◆ The exercise ◆
Tally the lines of the listing that contain the word "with", then give the total and nothing else.

◆ Given information ◆
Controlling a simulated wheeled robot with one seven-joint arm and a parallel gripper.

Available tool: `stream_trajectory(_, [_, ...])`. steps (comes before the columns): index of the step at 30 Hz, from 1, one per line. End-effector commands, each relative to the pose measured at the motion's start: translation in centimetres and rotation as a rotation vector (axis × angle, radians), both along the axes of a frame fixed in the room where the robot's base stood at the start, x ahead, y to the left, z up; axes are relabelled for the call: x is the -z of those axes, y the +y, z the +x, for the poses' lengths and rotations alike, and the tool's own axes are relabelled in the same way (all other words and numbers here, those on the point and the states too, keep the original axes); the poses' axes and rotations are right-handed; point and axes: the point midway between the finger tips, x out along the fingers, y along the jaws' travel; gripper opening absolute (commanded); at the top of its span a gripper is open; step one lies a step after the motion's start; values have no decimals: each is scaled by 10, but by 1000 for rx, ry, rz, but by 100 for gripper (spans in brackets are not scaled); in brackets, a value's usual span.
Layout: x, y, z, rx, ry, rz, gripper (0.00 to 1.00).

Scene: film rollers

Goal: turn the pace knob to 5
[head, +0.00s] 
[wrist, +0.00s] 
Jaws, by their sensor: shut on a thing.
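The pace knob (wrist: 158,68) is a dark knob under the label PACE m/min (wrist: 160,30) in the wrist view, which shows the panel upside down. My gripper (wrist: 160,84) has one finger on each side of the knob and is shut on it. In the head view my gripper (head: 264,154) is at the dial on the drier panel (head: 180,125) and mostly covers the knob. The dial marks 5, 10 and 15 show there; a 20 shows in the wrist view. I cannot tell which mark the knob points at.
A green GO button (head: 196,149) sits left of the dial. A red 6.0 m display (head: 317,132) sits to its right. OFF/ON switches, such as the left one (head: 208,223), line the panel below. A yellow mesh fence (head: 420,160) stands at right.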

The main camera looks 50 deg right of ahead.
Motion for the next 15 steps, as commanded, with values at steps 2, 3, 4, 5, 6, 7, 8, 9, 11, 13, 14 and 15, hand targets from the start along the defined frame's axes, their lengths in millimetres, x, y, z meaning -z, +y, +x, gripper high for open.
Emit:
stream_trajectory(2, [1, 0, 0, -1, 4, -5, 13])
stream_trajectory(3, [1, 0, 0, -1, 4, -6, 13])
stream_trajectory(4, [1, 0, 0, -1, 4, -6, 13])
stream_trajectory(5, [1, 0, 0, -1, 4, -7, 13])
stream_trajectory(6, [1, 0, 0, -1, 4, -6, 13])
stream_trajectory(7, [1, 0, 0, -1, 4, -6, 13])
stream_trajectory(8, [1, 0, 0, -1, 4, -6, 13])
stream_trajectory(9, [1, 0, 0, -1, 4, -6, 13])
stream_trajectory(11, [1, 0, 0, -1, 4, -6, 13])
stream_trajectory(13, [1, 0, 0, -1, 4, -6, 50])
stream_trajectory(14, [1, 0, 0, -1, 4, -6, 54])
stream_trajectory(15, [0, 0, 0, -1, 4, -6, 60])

◆ Result below ◆
2